Monday, October 31, 2016

1980 Week: The Fog



          Note: Settle in and enjoy a double-dose of 1980 titles for the next two weeks, beginning with a modern-classic horror picture just in time for Halloween . . .
          More than any other of the films he made during his peak period of the mid-’70s to the mid-’80s, The Fog subsists on the special nocturnal vibe that only director John Carpenter could create. Filled with atmospheric shots of killers emerging from shadows, kicky effects depicting the influence of supernatural forces, and the pulsating rhythms of a great synthesizer score composed by Carpenter himself, The Fog is vibe personified. When the movie clicks, which happens a lot, the sheer mood of the thing is intoxicating. And every so often, the picture fulfills its raison d’etre by providing genuine scares. So even if the picture is ultimately quite disappointing, thanks to a anticlimactic ending and the failure to fully utilize a fantastic cast, The Fog is very much a part of the John Carpenter mythos.
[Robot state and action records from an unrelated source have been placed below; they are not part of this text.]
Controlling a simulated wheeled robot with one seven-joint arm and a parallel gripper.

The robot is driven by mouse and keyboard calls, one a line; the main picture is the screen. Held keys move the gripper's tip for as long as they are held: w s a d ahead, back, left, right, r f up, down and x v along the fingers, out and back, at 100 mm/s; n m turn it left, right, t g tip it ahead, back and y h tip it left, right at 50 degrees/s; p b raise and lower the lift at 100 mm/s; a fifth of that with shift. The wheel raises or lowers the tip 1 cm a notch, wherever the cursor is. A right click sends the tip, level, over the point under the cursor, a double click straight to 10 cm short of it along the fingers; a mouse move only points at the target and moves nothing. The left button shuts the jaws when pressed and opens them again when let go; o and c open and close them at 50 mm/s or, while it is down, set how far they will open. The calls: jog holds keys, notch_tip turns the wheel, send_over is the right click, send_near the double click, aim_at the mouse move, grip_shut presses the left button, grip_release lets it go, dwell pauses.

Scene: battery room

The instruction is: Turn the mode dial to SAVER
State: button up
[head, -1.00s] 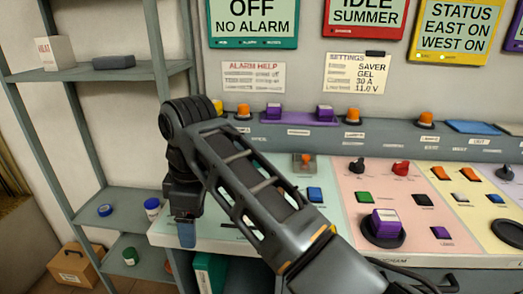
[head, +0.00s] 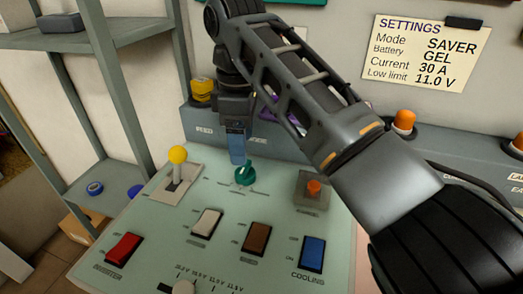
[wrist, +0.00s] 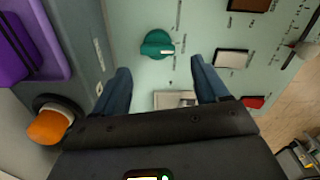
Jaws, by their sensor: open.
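A teal dial (head: 245,175) stands on the pale green panel (head: 140,215), just beyond the rocker switches. Small markings surround it, too small to read, so I cannot confirm its name or setting. It also shows in the wrist view (wrist: 157,44), with its grip bar lying roughly crosswise. My gripper (head: 238,158) points down over the panel, close above the dial. In the wrist view my gripper (wrist: 160,66) is open and empty, with the dial ahead of the gap between the fingertips. A settings note (head: 430,52) on the wall reads Mode SAVER.
A yellow-knobbed lever (head: 177,156) stands left of the dial, and an orange-topped control (head: 313,187) to the right. Red (head: 123,249), white (head: 207,222), brown (head: 257,238) and blue (head: 312,252) rockers line the front. A raised ledge (head: 450,150) runs behind.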

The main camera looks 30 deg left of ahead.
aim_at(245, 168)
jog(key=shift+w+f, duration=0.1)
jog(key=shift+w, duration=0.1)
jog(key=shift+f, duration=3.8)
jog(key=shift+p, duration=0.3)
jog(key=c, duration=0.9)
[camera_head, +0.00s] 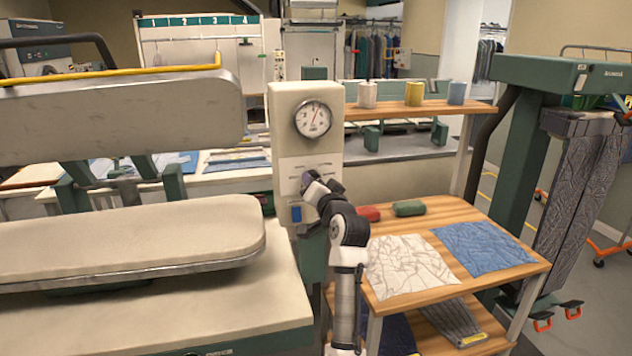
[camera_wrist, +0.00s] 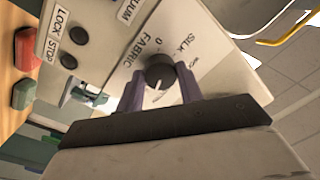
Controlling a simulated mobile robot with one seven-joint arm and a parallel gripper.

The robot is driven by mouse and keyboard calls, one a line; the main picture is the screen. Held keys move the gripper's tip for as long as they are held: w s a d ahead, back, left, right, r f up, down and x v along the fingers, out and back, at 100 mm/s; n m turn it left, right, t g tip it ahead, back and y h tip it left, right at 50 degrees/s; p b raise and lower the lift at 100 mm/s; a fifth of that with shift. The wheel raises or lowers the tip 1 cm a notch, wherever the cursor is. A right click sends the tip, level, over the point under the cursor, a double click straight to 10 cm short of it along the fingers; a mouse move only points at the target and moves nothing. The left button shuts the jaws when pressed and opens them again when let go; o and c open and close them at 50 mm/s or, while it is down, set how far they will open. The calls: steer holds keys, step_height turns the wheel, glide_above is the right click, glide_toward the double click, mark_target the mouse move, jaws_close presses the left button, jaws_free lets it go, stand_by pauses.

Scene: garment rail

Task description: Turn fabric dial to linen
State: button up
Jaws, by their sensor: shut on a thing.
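The fabric dial (camera_wrist: 160,71) is a round black knob with a pale pointer line on a white panel marked FABRIC. In the wrist view, a 0 and the word SILK show beside it. The linen mark cannot be made out. My gripper (camera_wrist: 162,88) has its two purple-grey fingers on either side of the dial, shut on it. In the head view, my gripper (camera_head: 308,180) is at the front of the cream control column (camera_head: 290,135) and hides the dial.
Lock and stop buttons (camera_wrist: 72,48) sit beside the dial panel. A round gauge (camera_head: 313,119) is above. The padded press (camera_head: 130,240) stands left. A wooden table (camera_head: 480,285) with white and blue cloths and red and green blocks stands right.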

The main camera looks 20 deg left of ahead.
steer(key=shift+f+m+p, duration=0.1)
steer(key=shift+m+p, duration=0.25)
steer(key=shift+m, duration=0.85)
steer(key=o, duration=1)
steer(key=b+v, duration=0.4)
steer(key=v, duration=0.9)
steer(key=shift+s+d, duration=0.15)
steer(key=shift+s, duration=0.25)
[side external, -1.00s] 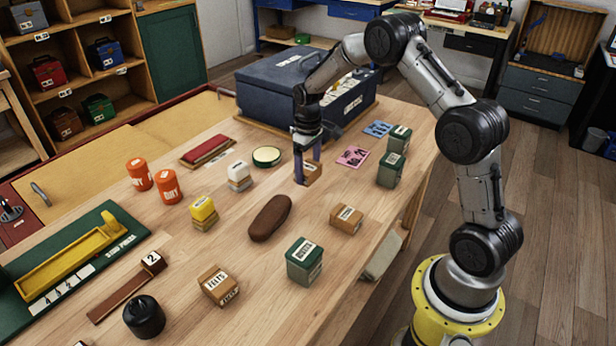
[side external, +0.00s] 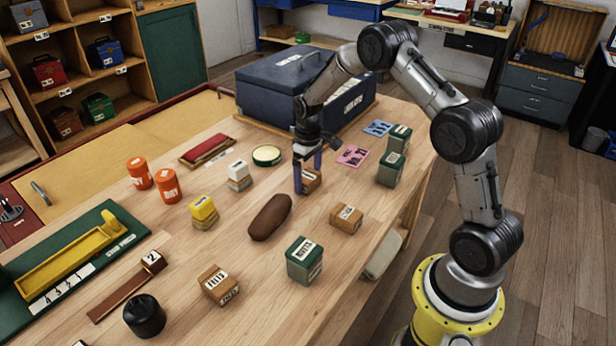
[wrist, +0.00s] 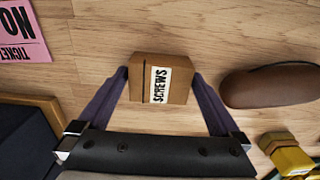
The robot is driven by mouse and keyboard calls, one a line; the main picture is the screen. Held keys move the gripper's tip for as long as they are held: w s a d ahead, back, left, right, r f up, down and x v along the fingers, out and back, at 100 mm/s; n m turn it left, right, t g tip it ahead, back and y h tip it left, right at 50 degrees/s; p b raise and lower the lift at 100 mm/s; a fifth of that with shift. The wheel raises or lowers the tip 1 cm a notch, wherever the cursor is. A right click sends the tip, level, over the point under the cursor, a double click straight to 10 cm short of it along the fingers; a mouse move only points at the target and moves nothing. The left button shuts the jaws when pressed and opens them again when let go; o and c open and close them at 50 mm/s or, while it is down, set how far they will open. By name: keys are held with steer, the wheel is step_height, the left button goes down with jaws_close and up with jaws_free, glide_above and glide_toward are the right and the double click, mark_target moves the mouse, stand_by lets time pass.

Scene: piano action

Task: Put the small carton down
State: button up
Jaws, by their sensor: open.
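The small carton (wrist: 143,86) is a brown box with a white label reading SCREWS. In the wrist view it sits on the wooden table between the fingers of my gripper (wrist: 165,85).
A brown oblong case (side external: 270,217) lies nearby, with another brown carton (side external: 346,218) at right. A pink ticket card (side external: 352,156) and green boxes (side external: 390,168) lie to the right. The blue-grey chest (side external: 285,95) stands behind. Bare table surrounds the carton.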

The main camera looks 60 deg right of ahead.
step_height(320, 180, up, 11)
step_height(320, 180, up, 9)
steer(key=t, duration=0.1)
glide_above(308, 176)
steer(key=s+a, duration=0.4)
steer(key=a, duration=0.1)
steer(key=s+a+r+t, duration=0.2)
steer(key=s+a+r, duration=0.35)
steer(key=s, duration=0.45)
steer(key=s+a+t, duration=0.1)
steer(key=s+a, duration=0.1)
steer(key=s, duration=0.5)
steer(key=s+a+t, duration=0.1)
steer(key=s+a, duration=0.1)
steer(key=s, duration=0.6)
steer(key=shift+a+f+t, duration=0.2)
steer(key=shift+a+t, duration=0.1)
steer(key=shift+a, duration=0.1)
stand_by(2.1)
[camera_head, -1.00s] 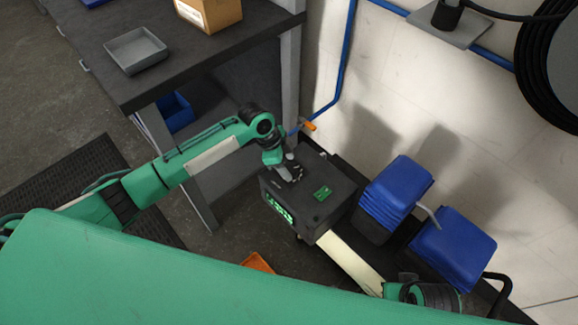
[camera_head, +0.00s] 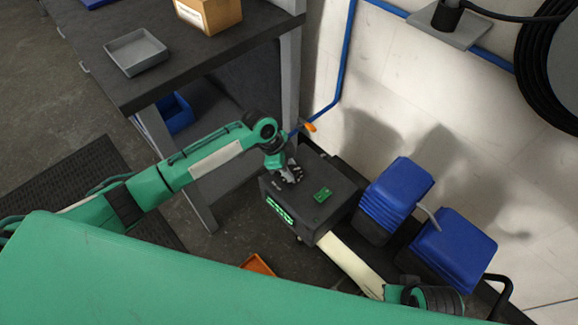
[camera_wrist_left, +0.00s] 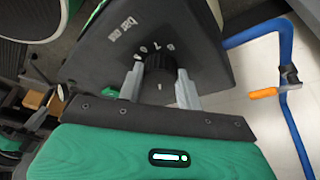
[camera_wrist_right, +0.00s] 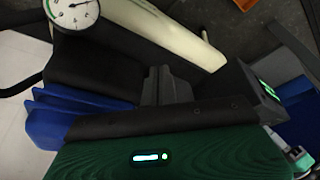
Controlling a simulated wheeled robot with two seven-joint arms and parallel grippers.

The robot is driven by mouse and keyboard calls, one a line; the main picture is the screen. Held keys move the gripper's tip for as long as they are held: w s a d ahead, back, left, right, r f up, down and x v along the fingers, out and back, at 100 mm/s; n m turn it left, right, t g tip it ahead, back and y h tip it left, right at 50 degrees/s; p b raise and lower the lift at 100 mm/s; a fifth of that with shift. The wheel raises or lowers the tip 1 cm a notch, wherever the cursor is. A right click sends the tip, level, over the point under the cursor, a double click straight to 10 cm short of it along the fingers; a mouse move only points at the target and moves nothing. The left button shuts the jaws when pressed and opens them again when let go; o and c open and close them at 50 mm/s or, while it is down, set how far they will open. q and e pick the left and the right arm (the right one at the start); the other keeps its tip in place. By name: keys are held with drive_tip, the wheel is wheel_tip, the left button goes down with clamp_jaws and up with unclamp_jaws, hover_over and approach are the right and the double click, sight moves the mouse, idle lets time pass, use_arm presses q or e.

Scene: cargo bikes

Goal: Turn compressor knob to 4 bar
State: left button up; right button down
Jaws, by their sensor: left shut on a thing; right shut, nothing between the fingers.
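The compressor's dark box (camera_head: 325,215) stands on the floor against the wall, with lit green displays on its front edge. Its black knob (camera_wrist_left: 159,70) is on the top face, with a printed number scale, partly hidden, and the word "bar" beside it. My left gripper (camera_wrist_left: 160,92) is shut on the knob, one grey finger on each side; it also shows in the head view (camera_head: 290,176). The knob's pointer setting cannot be read. My right gripper (camera_wrist_right: 166,80) is shut and empty. A white round gauge (camera_wrist_right: 74,10) shows at top left in the right wrist view, its reading unclear.
Blue finned blocks (camera_head: 397,195) stand right of the box. A blue pipe with an orange-handled valve (camera_wrist_left: 264,93) runs beside it. A workbench (camera_head: 190,65) with a grey tray (camera_head: 136,52) and cardboard box (camera_head: 209,14) is at the left. An orange bin (camera_head: 258,265) lies on the floor.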

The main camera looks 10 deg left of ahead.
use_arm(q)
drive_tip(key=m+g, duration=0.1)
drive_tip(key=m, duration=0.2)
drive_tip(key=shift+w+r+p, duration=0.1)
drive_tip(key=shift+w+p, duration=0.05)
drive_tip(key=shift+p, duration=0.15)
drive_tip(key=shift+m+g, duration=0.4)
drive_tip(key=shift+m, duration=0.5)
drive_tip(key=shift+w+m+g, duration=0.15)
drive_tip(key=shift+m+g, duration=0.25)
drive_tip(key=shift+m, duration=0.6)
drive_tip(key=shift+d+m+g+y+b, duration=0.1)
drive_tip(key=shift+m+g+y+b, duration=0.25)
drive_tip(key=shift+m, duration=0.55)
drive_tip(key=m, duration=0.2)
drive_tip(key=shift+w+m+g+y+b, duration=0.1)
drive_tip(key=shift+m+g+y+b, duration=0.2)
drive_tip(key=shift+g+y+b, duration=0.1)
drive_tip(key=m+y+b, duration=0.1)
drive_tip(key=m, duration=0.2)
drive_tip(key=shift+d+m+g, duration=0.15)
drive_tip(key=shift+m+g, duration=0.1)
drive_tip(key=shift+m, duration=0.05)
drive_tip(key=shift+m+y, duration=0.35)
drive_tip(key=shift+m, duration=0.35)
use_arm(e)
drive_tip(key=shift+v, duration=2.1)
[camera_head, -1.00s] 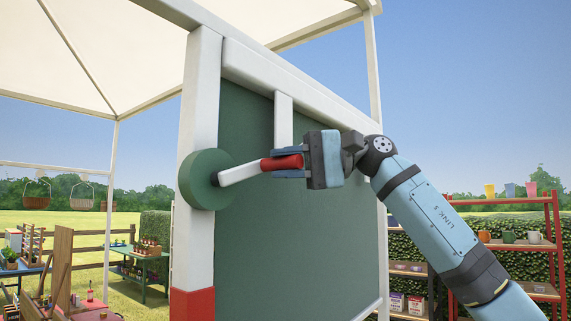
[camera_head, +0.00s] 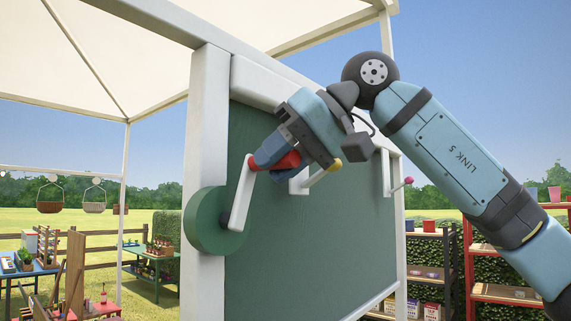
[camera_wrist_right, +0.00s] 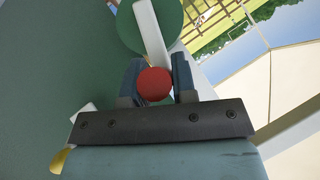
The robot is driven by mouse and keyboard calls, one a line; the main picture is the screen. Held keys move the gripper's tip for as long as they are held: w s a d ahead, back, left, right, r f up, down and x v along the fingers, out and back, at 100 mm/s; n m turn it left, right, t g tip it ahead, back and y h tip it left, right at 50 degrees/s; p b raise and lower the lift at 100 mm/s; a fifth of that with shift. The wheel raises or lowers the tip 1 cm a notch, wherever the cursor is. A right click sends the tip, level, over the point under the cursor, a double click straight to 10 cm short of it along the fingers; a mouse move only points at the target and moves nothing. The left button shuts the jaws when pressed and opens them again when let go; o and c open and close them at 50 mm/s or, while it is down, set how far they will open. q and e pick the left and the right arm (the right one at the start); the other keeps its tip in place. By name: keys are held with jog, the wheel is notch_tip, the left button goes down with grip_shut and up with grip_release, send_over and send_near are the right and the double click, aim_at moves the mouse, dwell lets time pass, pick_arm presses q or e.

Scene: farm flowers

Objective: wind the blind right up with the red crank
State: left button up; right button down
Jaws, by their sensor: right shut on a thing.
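The red crank handle (camera_head: 287,161) is on the end of a white crank arm (camera_head: 242,195), which turns on a round green hub (camera_head: 207,222) on the white post. The crank arm points steeply up from the hub. My right gripper (camera_head: 272,158) is shut on the red handle; in the right wrist view the red knob (camera_wrist_right: 154,84) sits between the two fingers. The dark green blind (camera_head: 310,240) hangs down beside the post and fills most of the frame's opening. My left gripper is not in view.
The white post (camera_head: 208,120) and top beam frame the blind. A white bracket with a yellow end (camera_head: 334,165) and a pink-tipped peg (camera_head: 408,181) stick out near my right gripper. Shelves with red uprights (camera_head: 468,250) stand at the right.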

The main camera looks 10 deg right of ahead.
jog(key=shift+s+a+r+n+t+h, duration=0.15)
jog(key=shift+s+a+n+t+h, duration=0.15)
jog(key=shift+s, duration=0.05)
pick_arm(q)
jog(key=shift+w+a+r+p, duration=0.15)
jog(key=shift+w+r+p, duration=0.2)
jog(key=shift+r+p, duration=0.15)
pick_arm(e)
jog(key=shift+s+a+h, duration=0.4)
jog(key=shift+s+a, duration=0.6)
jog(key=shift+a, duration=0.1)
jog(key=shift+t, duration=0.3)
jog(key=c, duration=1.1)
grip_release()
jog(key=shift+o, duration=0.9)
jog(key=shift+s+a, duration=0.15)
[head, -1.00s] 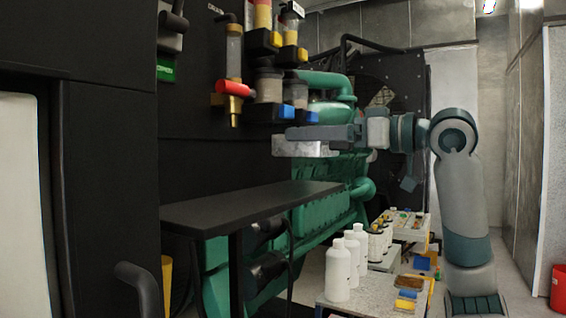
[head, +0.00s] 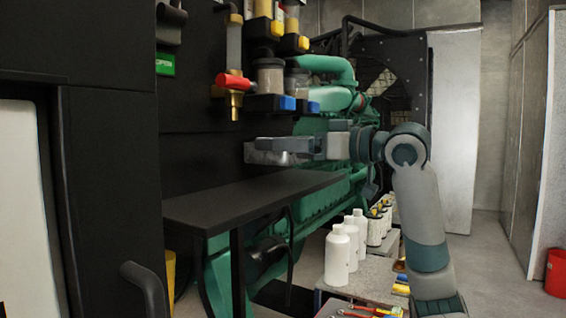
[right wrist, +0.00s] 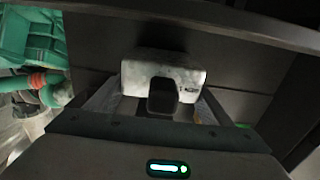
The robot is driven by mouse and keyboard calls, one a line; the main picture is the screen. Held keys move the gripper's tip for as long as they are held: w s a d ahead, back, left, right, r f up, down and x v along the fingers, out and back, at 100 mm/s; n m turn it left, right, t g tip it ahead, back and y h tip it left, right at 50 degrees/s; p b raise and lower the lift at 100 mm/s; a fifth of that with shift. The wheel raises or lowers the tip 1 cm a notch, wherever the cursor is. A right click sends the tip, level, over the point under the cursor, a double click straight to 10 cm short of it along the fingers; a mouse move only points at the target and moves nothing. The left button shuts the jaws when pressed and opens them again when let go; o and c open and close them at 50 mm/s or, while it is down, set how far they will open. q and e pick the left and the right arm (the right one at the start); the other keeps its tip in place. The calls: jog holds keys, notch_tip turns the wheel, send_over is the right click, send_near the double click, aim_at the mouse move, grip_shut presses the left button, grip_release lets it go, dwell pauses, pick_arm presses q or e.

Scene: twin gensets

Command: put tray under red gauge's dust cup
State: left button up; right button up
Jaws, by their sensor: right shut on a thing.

Halloween (1978) and The Thing (1982) are scarier, and Assault on Precinct 13 (1976) and Escape from New York (1981) are more exciting, but The Fog comprises 89 minutes of pure Carpenter style.
          Set in a small town on the California coast, the picture opens with a creepy vignette of crusty senior Mr. Machen (John Houseman) reading a ghost story to kids sitting around a campfire on the beach at night. It seems that an otherworldly fog once crept over the waters near the town of Antonio Bay, claiming the lives an entire ship’s crew—and legend has it that 100 years later, the fog is due to return. That time, of course, is now. Its creepy context established, the picture then gets down to the business of introducing various characters doomed to face the fog: radio DJ and single mom Stevie Wayne (Adrienne Barbeau), who broadcasts out of a decrepit old lighthouse; easygoing local Nick Castle (Tom Atkins) and sexy hitchhiker Elizabeth Soiley (Jamie Lee Curtis), who become a couple while traveling together; uptight town official Kathy Williams (Janet Leigh); angst-ridden priest Father Malone (Hal Holbrook); and so on.
          Carpenter and cowriter-producer Debra Hill never quite figure out how to manage the sprawling cast, because even though tasty glimmers of backstory and characterization appear here and there, individualization gets lost when people are transformed into potential victims during elaborate fight scenes. Similarly, the mythology behind the fog and its connections to Antonio Bay is both frustratingly unclear and overly simplistic. As a result, The Fog is much more a collection of cool scenes than a properly constructed narrative. That said, cool scenes are the coin of the realm in horror cinema, and The Fog is full of darkly entertaining passages. The eerie assault on a fishing boat. The tense race to save a child from a house that’s being smothered by the fog. The final siege on the lighthouse.
          Abetted by his best cinematographer, master of darkness Dean Cundey, Carpenter generates one menacing image after another, and he punctuates the film with his signature sardonic wit. Barbeau is great, especially considering she performs so many scenes alone (nothwithstanding wraithlike attackers), and it’s fun to spot so many players from previous Carpenter films: Atkins, Charles Cyphers, Curtis, Darwin Jostin, Nancy Loomis. (Carpenter missed an opportunity by keeping real-life mother and daughter Leigh, of Pyscho fame, and Curtis mostly separate, but their appearance in the same film is notable in a Trivial Pursuit sort of way.) The Fog was remade in 2005 amid a rash of new versions of Carpenter classics, and the remake was a critical bomb despite scoring at the box office. 

The Fog: GROOVY

4 comments:

Booksteve said...

One of the best openings of any movie ever! Totally sucked me in to watch the rest of the picture when I first discovered it on '80s cable.

Xteve said...

Carpenter also cameos early on, in a scene with Hal Holbrook.

squeak said...

Saw this at the theatre with my aunt when it first came out,was scared, of course, then saw it a couple of years later on TV, and still found it creepy. Just saw it again for the fourth time last month before Halloween, and I have to say this is one of Carpenter's best and most underrated films. When it come to his work, people always want to talk about Halloween and The Thing, but they never bring up The Fog, which is one genuinely scary flick, I don't care what anyone says. The whole notion of a fog having a mind of its own, being a warning that something evil is coming, and providing cover for some evil dead things coming up from the sea for revenge, is done very well in this film. It's just good-old straight-up old-school horror, the kind I grew up with, which is also why I like it.

Shreveport said...

Always liked this flick...genuinely "atmospheric" (no pun intended). Watched it recently and it still holds up. Great ending, too.